◆ **Task to complete**: Begin with the line that contains "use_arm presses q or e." and end with the line that contains "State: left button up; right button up", transcribing exactly each line in that stretch and no other.
***** Extracted information *****
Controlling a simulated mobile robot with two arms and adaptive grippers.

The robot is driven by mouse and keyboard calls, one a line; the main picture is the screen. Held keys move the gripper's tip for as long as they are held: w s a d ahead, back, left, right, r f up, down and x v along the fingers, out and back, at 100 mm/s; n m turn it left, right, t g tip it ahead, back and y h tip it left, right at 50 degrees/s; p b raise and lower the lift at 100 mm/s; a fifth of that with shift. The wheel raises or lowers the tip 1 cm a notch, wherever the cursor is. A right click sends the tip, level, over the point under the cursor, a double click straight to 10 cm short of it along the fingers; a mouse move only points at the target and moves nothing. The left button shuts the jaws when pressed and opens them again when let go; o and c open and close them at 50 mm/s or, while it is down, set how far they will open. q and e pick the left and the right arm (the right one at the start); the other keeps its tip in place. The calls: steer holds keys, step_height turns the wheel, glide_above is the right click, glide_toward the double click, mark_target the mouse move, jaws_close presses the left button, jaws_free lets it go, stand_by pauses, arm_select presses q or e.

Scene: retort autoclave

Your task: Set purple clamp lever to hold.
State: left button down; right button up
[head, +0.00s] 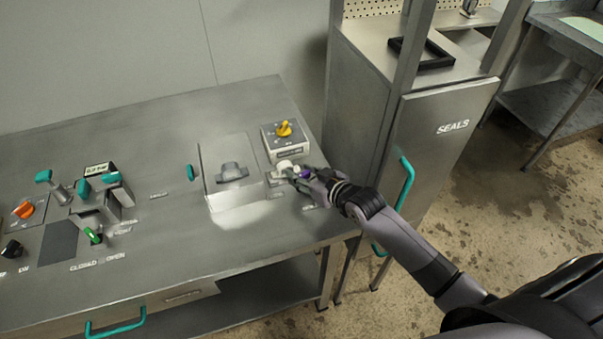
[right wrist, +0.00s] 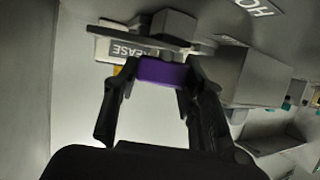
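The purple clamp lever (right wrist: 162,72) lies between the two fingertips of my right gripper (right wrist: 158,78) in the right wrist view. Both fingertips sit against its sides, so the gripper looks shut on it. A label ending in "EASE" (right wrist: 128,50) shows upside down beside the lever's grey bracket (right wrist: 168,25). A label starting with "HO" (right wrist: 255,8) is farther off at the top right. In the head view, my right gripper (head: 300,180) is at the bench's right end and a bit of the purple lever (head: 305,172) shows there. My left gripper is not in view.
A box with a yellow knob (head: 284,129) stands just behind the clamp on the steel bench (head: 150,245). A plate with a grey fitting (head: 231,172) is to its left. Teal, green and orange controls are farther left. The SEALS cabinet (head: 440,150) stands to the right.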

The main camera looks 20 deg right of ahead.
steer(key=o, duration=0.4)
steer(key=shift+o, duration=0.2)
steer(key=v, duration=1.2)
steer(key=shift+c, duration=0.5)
*****
***** Extracted information *****
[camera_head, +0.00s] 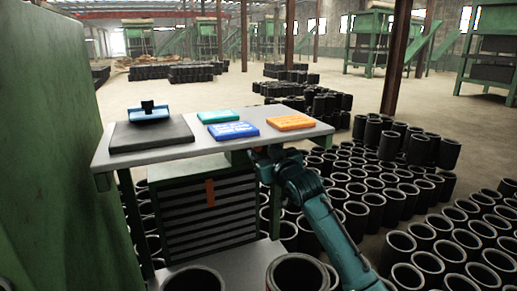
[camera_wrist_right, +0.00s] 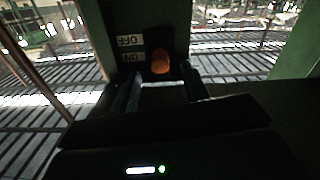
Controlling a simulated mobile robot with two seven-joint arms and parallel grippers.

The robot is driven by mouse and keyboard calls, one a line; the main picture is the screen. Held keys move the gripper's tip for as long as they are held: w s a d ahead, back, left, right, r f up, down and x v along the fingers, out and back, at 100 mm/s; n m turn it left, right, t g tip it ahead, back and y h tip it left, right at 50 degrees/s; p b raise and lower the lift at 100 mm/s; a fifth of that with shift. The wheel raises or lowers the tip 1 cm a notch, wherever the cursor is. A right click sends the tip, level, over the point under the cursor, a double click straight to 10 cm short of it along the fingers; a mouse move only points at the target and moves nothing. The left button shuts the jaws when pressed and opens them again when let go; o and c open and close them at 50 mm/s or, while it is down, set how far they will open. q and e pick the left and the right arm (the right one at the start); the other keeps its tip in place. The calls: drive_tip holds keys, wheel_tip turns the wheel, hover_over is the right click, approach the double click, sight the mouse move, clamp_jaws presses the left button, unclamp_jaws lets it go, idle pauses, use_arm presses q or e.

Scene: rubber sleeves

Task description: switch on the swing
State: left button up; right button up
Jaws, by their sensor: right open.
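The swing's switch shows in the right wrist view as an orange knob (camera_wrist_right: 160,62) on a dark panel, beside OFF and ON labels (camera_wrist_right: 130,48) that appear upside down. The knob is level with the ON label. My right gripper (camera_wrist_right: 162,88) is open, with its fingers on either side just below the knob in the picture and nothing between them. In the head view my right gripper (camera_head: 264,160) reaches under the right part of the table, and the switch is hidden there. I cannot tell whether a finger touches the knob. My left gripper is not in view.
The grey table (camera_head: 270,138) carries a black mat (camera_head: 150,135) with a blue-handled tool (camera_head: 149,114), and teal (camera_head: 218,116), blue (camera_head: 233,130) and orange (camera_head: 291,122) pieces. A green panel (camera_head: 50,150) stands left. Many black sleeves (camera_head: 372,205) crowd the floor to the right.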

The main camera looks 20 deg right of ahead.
*****
◆ **Output of the exercise**:
The robot is driven by mouse and keyboard calls, one a line; the main picture is the screen. Held keys move the gripper's tip for as long as they are held: w s a d ahead, back, left, right, r f up, down and x v along the fingers, out and back, at 100 mm/s; n m turn it left, right, t g tip it ahead, back and y h tip it left, right at 50 degrees/s; p b raise and lower the lift at 100 mm/s; a fifth of that with shift. The wheel raises or lowers the tip 1 cm a notch, wherever the cursor is. A right click sends the tip, level, over the point under the cursor, a double click straight to 10 cm short of it along the fingers; a mouse move only points at the target and moves nothing. The left button shuts the jaws when pressed and opens them again when let go; o and c open and close them at 50 mm/s or, while it is down, set how far they will open. q and e pick the left and the right arm (the right one at the start); the other keeps its tip in place. The calls: drive_tip holds keys, wheel_tip turns the wheel, hover_over is the right click, approach the double click, sight the mouse move, clamp_jaws presses the left button, unclamp_jaws lets it go, idle pauses, use_arm presses q or e.

Scene: rubber sleeves

Task description: switch on the swing
State: left button up; right button up

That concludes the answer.